Following the game, the official banquet resulted in a no-show from the Dutch party, widely interpreted as a deliberate snub and a boycott. Following their experience travelling to the ground from their hotel on the morning of the game, however, the players were clearly unnerved by the thought of crossing a delirious Buenos Aires to attend the function later that Sunday evening. As it was, the Dutch squad retired for the evening, slept and were later driven to the airport for their return to Holland at the earliest convenience. For them, Argentina 78 was over.

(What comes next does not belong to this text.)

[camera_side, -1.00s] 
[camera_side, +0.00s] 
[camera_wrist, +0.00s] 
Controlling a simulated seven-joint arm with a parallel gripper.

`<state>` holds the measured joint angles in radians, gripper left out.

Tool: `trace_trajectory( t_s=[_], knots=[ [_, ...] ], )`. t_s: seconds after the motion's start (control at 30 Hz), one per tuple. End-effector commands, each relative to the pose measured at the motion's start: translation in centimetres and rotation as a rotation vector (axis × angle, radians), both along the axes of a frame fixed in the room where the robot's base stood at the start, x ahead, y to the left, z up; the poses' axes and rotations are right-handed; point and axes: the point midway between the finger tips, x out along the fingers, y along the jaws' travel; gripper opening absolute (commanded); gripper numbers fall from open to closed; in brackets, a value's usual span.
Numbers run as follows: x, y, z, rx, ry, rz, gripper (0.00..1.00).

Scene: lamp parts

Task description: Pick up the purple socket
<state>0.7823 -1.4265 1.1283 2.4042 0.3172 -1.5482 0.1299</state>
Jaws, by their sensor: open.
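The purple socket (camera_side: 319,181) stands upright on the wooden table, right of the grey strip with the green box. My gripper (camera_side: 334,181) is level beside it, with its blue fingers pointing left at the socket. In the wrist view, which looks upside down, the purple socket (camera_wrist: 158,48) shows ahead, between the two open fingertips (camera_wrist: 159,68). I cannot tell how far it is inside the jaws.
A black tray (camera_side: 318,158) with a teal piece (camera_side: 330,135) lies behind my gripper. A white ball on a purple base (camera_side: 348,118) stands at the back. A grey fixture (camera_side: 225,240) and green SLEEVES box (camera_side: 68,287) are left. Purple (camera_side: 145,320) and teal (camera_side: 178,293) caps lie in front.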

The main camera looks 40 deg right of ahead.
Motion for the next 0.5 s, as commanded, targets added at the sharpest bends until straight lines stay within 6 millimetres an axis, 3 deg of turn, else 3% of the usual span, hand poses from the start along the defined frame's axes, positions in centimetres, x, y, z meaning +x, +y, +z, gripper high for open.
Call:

Jan Zwartkruis, the man who had been officially designated supervisor and assistant coach, returned home to Holland the next day in the knowledge that he had been seconds, centimetres even, away from footballing immortality. As it was, Ernst Happel received the pat on the back that comes with heroic failure when his tenure as Holland’s head coach ended with a World Cup runners-up medal. For 30 years Zwartkruis kept his peace until the release of his memoirs in 2008. Only then did he say: “This story should be told. Everyone is always talking about the Oranje of ’74 and ’88, but they skip 1978.”

Some observers have felt that player power kept the Oranje together during Argentina 78, and that neither Happel or Zwartkruis had much to do with the dramatic turnaround in the second group stage. Such a view has since been scotched by several of the ’78 squad, however. Looking back on his only World Cup when he was just a 20-year-old dazzled at being in the company of Krol, Neeskens, Rep, Resenbrink, Haan and company, Piet Wildschut recalled: “I think I speak on behalf of all the internationals, when I say that we had a coach [at the 1978 World Cup], and his name was Jan Zwartkruis.”